The development of nanosized aggregates that respond to mechanical stimuli is of great importance for applications related to ultrasound imaging, sensors, etc. In this work, we fabricate model assemblies via the self-assembly of amphiphilic graft copolymers with multiple maleimide–anthracene cycloadduct-based (DA) mechanophores situated at the backbone–arm junctions. The presence of dimethylformamide (DMF) in the DMF/water assembly solutions compared with the pure water system is found to play an important role in promoting the ultrasonic activation of the DA mechanophore.

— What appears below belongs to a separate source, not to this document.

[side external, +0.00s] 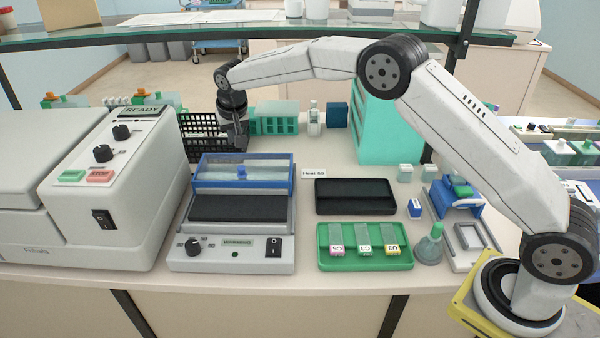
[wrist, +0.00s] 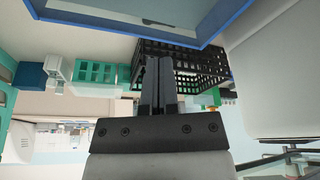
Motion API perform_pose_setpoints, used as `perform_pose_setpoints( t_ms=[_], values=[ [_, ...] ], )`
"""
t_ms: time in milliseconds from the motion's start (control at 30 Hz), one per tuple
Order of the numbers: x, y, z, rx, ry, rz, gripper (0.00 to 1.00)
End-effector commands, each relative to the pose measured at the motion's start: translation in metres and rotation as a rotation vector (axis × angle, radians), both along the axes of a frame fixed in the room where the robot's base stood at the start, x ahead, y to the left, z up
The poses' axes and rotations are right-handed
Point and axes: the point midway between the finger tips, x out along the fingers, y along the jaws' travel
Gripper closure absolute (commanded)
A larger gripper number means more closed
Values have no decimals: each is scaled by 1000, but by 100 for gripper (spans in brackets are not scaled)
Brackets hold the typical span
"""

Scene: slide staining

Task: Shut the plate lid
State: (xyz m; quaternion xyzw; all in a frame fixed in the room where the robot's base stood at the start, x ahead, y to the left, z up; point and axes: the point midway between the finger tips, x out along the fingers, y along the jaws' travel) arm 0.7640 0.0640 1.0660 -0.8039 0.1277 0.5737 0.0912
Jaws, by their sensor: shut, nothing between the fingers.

The DMF content in the solutions is also found to have a significant influence on the ultrasound-induced mechanochemical reaction characteristics, including the mechanoactivation level of the DA mechanophore and the mechanical reaction rate constants, of the assemblies. Due to the irreversible arm chain scission inconsistent with DA adduct cleavage, the disruption and reassembly of the aggregates in the DMF/water solution were found to occur upon sonication. Meanwhile, the diameters of the assemblies were found to gradually increase as the sonication time was extended; when subjected to long sonication times, the aggregates presented irregular shapes and a wide range of sizes. The mechanofluorescence and changes in the morphology and size of the assemblies due to ultrasound stimulation were found to be effective and closely controllable. These results establish the characteristics of the mechanical response of the multimechanophore-functionalized graft copolymeric assembly on the nanoscale. This work thus expands the field of polymer mechanochemistry toward self-assembled aggregates of polymers with complicated topological architectures.